**Problem**
Set down, exactly as written, only the lines starting with the one that holds "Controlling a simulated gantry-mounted" and ending with the one that holds "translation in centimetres".

**Information provided**
-- START --

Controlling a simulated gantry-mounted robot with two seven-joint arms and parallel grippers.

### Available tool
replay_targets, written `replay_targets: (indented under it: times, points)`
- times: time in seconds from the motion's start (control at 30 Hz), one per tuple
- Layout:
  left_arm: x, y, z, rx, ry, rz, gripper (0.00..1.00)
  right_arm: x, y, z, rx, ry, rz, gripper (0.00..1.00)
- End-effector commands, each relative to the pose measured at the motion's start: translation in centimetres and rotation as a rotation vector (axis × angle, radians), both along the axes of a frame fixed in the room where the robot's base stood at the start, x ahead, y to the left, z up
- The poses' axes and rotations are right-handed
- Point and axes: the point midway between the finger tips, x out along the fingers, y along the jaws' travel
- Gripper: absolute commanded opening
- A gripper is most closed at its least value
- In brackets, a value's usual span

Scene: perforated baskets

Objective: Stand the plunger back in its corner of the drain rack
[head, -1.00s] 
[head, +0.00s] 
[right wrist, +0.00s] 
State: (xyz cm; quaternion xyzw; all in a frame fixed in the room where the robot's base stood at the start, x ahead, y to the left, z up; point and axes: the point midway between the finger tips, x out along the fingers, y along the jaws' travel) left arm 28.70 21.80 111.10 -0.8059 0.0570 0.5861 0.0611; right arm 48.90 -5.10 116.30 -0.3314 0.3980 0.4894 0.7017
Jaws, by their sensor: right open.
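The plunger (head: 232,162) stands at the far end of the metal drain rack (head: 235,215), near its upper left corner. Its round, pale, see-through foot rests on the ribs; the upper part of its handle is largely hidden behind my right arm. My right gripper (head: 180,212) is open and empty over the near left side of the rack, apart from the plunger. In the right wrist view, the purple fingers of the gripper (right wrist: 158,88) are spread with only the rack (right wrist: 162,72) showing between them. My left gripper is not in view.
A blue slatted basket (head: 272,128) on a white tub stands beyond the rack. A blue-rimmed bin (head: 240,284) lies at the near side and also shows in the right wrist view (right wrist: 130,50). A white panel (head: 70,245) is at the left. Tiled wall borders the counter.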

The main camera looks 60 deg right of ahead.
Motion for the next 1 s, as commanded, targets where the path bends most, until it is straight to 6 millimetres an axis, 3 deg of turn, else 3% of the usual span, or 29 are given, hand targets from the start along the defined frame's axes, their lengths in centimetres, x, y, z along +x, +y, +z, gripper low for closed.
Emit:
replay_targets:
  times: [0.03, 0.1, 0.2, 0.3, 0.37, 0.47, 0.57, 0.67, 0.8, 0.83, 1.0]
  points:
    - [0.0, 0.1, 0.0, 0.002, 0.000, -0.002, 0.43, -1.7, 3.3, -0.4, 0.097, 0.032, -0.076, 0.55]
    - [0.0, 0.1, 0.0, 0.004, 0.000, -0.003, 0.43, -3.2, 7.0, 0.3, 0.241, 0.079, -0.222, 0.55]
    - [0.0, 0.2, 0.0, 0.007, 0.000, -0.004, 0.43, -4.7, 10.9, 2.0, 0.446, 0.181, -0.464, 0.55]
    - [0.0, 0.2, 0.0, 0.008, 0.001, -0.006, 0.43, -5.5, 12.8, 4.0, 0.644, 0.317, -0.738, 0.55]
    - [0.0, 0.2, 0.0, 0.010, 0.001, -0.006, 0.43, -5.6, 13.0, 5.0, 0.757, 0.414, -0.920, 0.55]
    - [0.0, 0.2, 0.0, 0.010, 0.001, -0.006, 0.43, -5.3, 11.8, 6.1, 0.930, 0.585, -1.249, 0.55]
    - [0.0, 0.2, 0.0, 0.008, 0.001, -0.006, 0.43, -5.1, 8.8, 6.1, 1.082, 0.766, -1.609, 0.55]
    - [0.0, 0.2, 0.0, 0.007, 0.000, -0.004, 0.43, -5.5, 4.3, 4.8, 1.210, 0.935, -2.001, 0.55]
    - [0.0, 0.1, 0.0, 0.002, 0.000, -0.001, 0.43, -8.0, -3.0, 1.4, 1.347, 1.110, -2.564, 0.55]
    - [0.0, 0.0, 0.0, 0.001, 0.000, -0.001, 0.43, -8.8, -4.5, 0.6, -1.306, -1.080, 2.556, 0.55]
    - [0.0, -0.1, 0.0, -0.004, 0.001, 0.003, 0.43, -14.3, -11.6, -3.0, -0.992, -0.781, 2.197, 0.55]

-- END --
-- START --

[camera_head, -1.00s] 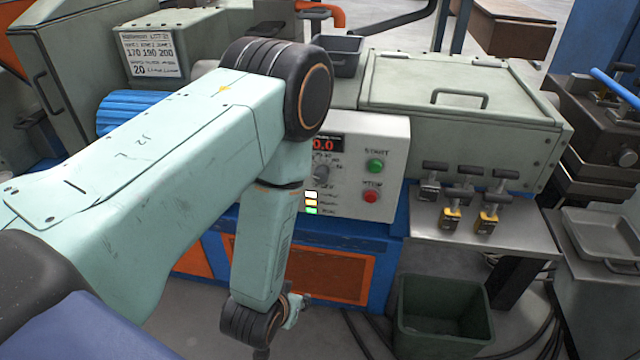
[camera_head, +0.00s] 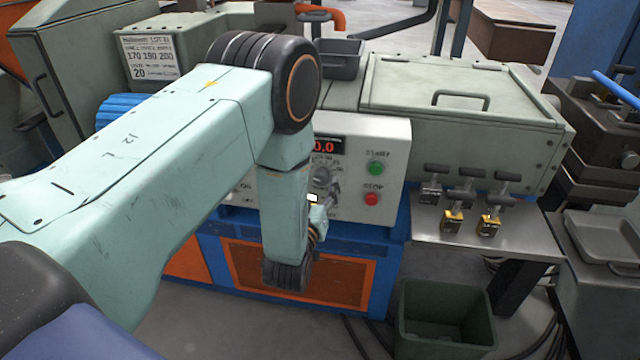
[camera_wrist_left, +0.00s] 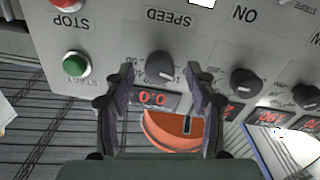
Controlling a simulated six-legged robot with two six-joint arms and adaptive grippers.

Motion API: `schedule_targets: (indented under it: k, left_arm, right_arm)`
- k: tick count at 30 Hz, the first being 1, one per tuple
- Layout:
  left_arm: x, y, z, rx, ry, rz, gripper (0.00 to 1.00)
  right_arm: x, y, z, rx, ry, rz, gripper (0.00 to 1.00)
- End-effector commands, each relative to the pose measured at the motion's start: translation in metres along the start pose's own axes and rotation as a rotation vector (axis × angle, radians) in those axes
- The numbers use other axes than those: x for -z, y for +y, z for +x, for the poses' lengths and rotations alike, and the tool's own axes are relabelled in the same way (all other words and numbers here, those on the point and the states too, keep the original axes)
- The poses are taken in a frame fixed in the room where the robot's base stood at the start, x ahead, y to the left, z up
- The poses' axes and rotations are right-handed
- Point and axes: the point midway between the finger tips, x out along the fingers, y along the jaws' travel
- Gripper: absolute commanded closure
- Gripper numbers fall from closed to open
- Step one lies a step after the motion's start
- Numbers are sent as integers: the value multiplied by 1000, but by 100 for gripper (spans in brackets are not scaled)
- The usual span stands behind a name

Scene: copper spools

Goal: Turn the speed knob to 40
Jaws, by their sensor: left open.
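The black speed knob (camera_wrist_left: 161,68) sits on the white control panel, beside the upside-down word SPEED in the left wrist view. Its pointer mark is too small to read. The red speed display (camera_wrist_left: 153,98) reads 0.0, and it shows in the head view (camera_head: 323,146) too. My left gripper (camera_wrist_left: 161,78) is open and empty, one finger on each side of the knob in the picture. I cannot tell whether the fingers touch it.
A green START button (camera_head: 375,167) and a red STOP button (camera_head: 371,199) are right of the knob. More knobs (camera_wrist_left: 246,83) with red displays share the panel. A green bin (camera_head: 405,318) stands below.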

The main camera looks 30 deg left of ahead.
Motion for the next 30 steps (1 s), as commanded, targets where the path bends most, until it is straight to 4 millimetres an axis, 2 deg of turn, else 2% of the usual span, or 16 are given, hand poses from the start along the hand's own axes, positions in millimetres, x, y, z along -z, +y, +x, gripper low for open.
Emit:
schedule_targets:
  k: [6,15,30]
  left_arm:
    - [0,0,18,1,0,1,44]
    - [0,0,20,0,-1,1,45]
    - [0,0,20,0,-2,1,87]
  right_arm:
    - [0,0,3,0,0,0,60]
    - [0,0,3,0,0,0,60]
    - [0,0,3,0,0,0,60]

-- END --

**Answer to this problem**
Controlling a simulated gantry-mounted robot with two seven-joint arms and parallel grippers.

### Available tool
replay_targets, written `replay_targets: (indented under it: times, points)`
- times: time in seconds from the motion's start (control at 30 Hz), one per tuple
- Layout:
  left_arm: x, y, z, rx, ry, rz, gripper (0.00..1.00)
  right_arm: x, y, z, rx, ry, rz, gripper (0.00..1.00)
- End-effector commands, each relative to the pose measured at the motion's start: translation in centimetres and rotation as a rotation vector (axis × angle, radians), both along the axes of a frame fixed in the room where the robot's base stood at the start, x ahead, y to the left, z up

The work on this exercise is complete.